> **Data extract**
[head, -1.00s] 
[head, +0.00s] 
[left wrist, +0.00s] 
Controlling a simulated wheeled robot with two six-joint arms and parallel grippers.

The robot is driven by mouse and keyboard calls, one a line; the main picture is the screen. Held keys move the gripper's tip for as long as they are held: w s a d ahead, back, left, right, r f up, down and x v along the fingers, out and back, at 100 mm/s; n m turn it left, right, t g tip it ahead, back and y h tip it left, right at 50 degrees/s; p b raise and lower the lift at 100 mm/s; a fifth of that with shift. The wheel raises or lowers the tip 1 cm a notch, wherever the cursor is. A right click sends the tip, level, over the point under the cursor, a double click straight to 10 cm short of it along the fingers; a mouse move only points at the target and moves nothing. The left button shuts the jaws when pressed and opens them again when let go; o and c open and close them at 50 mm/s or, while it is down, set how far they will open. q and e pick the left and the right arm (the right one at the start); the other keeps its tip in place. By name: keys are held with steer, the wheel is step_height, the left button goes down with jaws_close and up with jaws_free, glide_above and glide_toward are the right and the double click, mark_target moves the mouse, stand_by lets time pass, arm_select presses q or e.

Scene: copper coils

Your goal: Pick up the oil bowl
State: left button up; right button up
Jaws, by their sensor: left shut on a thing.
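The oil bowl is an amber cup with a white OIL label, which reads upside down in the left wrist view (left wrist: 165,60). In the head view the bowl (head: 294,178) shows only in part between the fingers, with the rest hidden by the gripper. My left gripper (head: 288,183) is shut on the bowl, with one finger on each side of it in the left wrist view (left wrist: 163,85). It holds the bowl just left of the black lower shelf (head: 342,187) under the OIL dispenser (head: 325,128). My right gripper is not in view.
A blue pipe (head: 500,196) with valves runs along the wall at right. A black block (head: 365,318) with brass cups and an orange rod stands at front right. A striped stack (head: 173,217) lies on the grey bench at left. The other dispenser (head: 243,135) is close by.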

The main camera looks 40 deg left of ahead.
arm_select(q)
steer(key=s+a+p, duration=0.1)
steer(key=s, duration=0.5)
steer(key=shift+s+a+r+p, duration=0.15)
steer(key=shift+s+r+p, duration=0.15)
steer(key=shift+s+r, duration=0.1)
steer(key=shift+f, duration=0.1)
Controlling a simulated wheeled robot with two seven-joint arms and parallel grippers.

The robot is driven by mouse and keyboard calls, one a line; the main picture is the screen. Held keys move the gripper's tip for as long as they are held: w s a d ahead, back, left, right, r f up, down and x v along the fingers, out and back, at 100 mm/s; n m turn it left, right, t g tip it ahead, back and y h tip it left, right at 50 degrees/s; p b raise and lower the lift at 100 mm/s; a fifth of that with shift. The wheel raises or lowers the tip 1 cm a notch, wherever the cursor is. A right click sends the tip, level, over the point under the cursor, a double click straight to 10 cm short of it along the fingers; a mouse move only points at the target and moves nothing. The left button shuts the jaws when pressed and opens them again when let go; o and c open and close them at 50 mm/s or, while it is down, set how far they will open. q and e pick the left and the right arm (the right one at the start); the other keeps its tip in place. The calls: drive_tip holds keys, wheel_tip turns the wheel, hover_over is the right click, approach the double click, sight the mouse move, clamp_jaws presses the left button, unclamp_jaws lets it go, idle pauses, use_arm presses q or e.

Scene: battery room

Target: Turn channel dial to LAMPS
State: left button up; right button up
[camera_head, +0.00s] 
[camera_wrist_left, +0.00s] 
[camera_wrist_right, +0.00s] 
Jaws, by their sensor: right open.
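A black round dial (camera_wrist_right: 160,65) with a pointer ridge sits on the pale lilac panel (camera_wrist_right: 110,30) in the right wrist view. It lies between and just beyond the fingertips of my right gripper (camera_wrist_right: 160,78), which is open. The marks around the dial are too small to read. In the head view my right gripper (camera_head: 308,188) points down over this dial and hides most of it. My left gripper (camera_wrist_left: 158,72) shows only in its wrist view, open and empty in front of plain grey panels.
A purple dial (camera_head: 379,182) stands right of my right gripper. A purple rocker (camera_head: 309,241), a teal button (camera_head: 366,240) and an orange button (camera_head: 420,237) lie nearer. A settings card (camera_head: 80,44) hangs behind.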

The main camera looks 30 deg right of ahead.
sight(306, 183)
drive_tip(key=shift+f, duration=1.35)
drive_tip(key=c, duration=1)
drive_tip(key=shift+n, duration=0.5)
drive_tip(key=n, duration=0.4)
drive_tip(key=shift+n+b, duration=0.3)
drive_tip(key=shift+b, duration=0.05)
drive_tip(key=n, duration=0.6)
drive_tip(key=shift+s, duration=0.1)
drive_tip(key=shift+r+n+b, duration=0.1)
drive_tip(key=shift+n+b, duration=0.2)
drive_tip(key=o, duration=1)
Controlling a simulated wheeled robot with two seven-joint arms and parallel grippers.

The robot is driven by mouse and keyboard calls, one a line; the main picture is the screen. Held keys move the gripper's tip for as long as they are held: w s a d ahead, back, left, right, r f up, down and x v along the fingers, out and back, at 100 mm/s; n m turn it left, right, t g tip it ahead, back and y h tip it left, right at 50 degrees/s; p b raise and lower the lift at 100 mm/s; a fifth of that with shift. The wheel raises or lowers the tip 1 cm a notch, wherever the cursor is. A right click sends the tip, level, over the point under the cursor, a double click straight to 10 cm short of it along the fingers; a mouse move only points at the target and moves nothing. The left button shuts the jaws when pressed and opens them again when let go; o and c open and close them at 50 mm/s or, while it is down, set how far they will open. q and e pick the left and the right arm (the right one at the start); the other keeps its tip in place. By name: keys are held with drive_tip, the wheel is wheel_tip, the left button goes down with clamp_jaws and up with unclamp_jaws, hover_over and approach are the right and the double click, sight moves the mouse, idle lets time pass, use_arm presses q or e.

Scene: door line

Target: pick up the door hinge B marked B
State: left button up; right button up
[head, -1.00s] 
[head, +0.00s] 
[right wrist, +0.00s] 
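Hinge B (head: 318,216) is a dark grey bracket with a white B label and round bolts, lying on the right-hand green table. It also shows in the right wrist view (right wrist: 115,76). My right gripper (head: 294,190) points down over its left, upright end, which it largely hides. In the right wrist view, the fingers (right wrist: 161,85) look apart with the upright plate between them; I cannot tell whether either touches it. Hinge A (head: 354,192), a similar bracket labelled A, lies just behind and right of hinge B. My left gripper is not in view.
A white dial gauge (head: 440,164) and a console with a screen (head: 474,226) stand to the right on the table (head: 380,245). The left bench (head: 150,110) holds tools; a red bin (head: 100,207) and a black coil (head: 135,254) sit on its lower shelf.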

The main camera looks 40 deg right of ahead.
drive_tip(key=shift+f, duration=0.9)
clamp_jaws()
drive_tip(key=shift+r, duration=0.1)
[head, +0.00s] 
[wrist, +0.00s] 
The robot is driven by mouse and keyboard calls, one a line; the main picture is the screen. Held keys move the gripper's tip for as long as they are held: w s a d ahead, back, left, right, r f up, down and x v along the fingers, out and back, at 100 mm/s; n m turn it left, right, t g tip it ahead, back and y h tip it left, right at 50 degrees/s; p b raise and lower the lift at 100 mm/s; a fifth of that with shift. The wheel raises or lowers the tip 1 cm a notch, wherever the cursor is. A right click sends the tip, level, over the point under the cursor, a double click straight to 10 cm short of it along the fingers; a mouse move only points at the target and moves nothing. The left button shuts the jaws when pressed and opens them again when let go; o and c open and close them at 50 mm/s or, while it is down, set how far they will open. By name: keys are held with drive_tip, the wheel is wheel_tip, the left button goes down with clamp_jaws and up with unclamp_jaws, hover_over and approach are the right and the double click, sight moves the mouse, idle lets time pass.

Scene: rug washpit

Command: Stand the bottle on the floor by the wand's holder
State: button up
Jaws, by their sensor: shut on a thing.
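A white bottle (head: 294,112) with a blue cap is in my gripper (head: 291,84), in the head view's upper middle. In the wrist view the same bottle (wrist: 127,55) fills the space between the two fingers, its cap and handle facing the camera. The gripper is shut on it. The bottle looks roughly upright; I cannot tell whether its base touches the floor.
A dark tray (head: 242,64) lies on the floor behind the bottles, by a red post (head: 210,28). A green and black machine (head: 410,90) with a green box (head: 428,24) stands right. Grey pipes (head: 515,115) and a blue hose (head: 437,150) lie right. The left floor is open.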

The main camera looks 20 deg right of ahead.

> **Exercise requirements**
Exactly as written, please reproduce the lines from the first line of the data to the line containing "Controlling a simulated wheeled robot with two six-joint", inclusive, and nothing else.

> **Solution to this task**
[head, -1.00s] 
[head, +0.00s] 
[left wrist, +0.00s] 
Controlling a simulated wheeled robot with two six-joint arms and parallel grippers.

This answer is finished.